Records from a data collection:
========================================================================

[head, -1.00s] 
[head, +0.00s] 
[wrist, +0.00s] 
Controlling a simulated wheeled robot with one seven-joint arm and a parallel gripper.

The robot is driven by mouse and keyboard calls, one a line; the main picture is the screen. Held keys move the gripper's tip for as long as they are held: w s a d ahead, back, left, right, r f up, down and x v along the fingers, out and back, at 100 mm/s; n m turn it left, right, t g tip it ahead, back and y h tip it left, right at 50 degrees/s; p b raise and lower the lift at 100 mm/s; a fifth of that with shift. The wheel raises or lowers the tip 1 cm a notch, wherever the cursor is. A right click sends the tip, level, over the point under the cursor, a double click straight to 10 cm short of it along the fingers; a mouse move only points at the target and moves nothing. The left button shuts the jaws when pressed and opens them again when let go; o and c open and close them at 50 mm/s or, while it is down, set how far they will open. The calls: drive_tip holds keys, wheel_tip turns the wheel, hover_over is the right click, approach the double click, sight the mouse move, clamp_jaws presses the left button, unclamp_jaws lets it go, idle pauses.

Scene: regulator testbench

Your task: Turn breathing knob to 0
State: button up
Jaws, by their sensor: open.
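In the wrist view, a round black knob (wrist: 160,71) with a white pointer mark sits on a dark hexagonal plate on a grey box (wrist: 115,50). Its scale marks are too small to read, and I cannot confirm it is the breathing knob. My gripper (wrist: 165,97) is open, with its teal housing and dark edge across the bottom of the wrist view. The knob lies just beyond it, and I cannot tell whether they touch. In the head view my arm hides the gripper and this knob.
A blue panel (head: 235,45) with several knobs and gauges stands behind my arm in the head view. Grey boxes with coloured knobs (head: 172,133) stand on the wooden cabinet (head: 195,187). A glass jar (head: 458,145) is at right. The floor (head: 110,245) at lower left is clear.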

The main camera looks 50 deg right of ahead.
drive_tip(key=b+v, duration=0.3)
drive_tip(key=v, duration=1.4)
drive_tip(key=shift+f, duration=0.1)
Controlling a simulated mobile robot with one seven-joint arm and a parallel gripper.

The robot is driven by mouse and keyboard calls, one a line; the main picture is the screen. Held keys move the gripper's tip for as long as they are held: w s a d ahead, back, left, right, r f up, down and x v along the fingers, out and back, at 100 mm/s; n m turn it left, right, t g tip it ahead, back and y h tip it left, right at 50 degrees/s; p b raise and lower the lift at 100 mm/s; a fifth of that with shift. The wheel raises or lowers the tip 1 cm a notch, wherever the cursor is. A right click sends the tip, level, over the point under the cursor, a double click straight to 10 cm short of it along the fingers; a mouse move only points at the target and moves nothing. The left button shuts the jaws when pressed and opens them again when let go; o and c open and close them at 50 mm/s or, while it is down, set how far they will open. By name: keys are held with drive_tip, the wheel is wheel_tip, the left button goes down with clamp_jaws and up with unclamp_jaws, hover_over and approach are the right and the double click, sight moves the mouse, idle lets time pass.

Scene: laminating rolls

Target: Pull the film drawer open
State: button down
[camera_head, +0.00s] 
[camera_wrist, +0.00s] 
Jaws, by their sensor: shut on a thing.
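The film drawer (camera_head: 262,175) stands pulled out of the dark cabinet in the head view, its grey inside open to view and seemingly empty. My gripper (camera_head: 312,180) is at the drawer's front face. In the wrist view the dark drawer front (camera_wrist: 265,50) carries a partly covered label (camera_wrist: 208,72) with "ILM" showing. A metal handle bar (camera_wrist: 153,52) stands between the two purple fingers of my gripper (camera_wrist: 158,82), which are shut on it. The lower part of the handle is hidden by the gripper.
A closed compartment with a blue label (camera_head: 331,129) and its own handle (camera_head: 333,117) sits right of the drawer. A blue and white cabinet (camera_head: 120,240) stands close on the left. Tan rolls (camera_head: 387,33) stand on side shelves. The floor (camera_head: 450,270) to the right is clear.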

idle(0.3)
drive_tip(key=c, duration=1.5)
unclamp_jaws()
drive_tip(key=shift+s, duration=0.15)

========================================================================

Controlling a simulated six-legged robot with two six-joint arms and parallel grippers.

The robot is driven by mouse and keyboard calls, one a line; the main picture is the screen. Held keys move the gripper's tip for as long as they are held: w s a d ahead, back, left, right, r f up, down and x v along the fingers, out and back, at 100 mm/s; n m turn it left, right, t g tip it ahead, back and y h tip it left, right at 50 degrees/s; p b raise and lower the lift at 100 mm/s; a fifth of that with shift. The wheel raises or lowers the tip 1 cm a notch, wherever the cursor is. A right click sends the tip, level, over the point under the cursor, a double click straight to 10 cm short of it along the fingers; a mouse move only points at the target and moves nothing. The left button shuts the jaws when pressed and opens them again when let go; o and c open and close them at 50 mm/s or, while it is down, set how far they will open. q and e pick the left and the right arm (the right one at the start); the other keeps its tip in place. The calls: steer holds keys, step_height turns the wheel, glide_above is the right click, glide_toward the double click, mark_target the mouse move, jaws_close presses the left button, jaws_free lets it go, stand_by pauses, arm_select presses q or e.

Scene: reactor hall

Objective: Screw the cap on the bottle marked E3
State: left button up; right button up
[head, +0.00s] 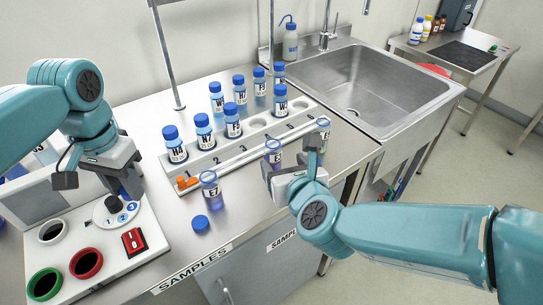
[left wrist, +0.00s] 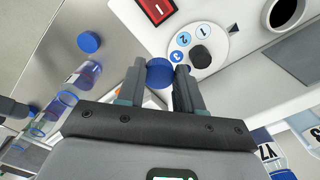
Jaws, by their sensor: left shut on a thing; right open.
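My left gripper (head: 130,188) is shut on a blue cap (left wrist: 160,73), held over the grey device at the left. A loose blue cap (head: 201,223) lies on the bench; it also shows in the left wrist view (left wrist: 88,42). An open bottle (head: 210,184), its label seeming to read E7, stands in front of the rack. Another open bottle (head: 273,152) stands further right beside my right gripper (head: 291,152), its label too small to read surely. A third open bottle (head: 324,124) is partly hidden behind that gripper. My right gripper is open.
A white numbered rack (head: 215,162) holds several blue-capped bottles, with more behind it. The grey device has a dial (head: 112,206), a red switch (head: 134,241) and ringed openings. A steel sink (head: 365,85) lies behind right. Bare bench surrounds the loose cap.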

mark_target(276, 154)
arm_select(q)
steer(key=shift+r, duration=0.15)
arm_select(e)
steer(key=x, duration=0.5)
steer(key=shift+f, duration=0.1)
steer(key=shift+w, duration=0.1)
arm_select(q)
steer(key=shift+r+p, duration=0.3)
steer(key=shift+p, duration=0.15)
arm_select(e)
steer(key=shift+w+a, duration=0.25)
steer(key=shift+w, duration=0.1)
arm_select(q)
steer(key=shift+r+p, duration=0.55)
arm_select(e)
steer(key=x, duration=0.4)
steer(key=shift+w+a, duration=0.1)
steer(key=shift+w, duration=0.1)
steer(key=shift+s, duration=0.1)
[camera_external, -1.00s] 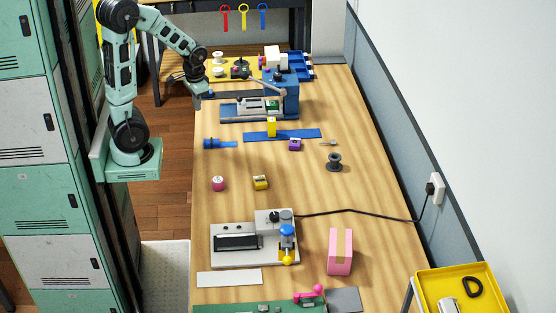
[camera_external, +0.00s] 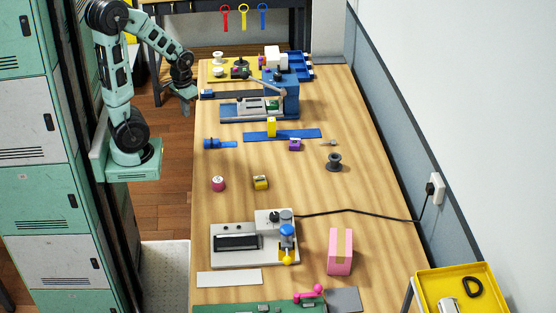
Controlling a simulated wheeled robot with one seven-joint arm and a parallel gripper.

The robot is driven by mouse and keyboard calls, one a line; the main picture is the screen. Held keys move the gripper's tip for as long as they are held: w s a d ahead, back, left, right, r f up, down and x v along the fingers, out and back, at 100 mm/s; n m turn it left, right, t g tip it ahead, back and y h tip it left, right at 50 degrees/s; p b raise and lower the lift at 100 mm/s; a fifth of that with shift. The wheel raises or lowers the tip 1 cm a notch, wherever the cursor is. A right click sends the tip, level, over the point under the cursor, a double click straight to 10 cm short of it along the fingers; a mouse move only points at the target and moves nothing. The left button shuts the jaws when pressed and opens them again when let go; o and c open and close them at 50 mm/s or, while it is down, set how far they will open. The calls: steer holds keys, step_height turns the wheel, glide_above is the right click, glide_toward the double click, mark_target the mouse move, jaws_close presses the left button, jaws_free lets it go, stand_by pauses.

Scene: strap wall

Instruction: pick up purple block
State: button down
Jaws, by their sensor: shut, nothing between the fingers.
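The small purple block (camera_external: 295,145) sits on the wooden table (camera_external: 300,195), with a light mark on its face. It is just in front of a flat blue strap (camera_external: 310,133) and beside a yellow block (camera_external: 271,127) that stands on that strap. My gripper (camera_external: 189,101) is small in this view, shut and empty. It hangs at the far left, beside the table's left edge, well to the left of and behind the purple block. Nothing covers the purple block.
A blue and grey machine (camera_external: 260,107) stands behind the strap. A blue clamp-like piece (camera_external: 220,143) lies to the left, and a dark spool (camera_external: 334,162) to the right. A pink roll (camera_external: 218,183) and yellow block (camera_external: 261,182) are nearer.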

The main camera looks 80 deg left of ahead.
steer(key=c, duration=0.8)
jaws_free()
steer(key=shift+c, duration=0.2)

========================================================================

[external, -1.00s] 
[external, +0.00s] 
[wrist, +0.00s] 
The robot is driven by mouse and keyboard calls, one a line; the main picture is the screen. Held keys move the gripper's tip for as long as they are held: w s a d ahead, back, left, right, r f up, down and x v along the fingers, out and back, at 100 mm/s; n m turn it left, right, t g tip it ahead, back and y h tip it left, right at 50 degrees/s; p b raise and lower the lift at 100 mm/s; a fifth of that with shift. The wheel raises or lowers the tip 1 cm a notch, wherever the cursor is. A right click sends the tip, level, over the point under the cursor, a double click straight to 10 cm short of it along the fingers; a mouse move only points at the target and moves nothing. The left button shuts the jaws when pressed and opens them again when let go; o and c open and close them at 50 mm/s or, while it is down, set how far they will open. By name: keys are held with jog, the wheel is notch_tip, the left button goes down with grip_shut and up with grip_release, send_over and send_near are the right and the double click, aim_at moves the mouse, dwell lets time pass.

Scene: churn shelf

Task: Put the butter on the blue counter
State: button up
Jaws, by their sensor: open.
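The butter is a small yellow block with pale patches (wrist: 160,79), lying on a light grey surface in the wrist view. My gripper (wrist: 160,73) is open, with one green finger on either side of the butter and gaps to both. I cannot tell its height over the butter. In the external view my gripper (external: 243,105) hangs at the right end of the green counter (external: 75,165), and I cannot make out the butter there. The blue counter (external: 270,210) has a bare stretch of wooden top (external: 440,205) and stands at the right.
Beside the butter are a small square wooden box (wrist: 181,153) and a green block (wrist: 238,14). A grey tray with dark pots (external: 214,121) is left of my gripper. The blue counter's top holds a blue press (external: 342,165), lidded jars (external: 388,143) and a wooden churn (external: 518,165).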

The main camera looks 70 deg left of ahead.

========================================================================

Stated goal: Say how many lines of the listing above contain "Controlling", with no other words.

Expected answer: 4